DIRECTIONS FOR THIS TASK: Extract and list every line that contains the word "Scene".

DATASET CONTENT:
-- begin --

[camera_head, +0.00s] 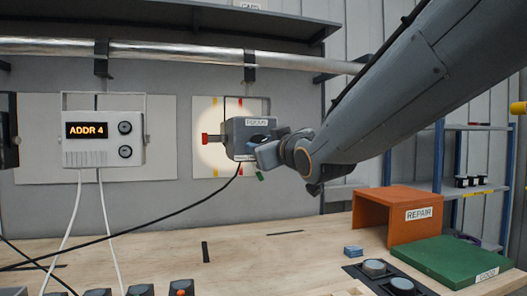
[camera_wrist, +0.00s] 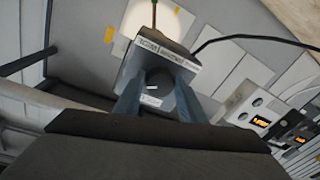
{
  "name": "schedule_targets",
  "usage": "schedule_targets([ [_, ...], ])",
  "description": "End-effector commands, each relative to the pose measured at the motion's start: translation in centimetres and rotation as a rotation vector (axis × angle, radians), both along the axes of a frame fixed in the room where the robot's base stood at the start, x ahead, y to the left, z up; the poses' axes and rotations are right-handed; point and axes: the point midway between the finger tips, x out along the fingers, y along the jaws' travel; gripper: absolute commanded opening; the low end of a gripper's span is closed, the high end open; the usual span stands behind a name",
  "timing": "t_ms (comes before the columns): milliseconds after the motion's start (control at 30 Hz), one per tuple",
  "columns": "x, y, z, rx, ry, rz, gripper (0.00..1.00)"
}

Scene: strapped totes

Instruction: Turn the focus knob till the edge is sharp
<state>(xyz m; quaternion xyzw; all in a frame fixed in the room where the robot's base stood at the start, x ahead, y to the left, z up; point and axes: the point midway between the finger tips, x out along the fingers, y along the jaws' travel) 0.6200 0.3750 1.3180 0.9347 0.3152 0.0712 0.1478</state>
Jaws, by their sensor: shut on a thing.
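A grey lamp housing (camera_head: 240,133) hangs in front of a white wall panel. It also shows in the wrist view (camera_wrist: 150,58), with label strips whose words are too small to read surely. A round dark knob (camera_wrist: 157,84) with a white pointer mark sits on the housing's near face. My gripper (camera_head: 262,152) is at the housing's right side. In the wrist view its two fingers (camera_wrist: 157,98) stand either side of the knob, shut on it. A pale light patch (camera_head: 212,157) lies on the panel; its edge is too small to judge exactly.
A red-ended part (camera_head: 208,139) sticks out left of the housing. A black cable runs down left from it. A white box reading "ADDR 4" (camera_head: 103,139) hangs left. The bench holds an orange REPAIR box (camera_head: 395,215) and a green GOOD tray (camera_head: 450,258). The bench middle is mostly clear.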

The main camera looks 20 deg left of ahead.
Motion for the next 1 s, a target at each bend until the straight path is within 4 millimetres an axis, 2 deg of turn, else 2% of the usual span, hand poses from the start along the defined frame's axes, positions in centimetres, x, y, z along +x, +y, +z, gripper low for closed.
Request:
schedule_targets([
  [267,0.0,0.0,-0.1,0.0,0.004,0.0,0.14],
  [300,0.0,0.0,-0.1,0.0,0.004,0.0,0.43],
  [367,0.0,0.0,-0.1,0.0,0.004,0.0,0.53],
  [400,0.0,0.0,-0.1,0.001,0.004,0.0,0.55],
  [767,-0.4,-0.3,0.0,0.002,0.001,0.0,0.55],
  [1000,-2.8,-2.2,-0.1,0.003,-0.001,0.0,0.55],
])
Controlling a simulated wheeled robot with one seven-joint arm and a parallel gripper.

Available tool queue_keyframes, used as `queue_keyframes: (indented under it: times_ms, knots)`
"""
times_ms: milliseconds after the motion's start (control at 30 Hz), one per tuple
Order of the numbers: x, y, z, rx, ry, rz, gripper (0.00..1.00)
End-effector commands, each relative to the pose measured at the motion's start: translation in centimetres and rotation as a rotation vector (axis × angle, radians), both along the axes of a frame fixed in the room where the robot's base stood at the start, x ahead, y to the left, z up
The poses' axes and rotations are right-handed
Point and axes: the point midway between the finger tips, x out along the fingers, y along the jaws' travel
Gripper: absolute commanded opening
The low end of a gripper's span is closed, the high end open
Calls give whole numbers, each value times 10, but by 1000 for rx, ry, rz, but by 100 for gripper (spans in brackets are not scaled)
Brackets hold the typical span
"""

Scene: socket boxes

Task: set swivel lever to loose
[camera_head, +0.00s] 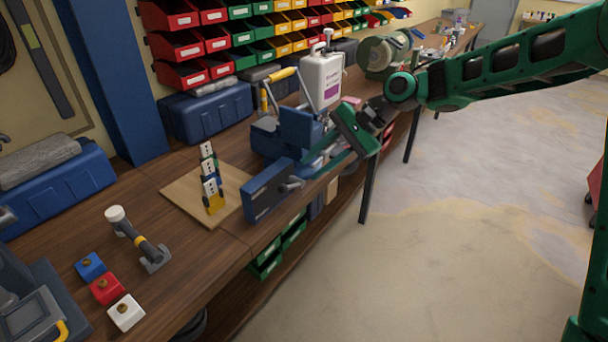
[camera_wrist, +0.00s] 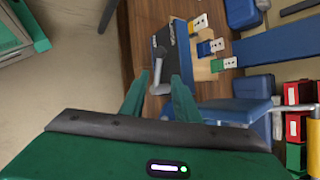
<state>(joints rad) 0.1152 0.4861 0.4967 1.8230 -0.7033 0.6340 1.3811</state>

-- end --

SOLVED PROBLEM:
Scene: strapped totes
Scene: socket boxes

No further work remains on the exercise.